The ballet, which has had myriad previous incarnations, some of them involving Tchaikovsky, is based on a Russian folk tale in which the title character, an emanation of wintry nature and its icy beauties, succumbs to a yearning for warmblooded human love, destroying herself, the object of her affections, and his bride-to-be in the process.

Clearly, Stevenson is trying to fashion a latter-day equivalent of grand nineteenth-century ballets like The Sleeping Beauty, but beyond failing to admit that times and tastes have changed (witness the disappearance of lesser works in the same genre that were contemporaneous with Petipa's masterpiece), he ignores Petipa's guidelines. Among these is making a clear separation -- which provides stimulating contrast -- of classical dancing, character dancing, and mime. Stevenson concocts an unholy blend of the first two and ignores the last, since most dancers today can't do it and most viewers have no patience for it, essential as this mode is to telling a dramatic story in a traditional-style dance.

Besides learning little from Petipa, Stevenson is guilty of more general aesthetic crimes like uncertainty of tone (he aims at poetry while telling crass jokes) and uncertainty of psychology: By the third act, the fiancée (staunchly danced by Kathleen Moore) is assigned material so crystalline in its purity, she might be the Snow Maiden's twin sister, not her lusty opposite.
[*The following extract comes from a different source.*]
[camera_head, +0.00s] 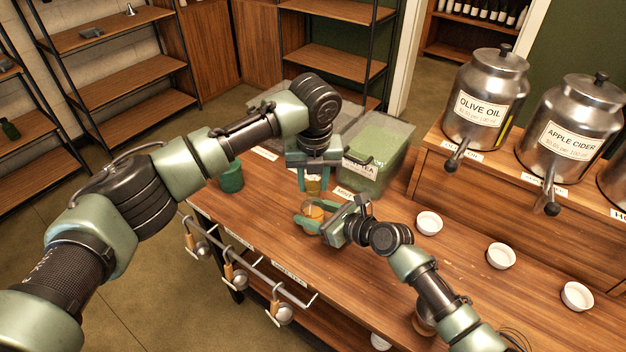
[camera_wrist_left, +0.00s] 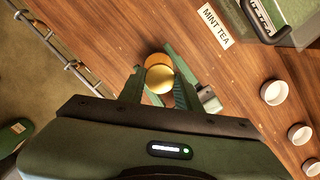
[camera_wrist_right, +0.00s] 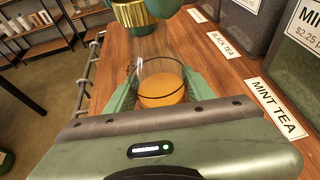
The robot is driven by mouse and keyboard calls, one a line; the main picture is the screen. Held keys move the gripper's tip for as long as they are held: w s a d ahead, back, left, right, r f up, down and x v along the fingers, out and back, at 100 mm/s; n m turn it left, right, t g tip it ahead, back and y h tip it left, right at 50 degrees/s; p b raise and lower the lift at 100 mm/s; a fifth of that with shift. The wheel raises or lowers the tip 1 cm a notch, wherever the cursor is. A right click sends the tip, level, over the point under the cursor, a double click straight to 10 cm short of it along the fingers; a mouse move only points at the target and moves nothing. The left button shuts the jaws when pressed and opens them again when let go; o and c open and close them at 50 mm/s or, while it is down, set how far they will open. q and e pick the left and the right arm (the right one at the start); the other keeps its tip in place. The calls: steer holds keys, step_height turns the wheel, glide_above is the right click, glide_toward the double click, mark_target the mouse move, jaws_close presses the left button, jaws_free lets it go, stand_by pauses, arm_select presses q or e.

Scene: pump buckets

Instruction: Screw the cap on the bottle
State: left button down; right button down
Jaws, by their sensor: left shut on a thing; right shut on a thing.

As the unfortunate hero, Angel Corella didn't even pretend to know what he was about, and shone only in his second-act solo, where the choreography rings a few interesting changes on his handful of gasp-producing virtuoso feats. Victor Barbee, a resourceful dramatic dancer, deserves a medal for making something touching out of the foolishly grotesque Father Frost, our heroine's dad. As the curtain fell on the final installment of Desmond Heeley's spun-sugar scenery and I was allowed to flee the premises, I wondered if it was a mark of ABT's desperation to please that it used one of its coaches, the celebrated former Kirov ballerina Irina Kolpakova, for a walk-on in the closing scene, so that her entrance could be applauded.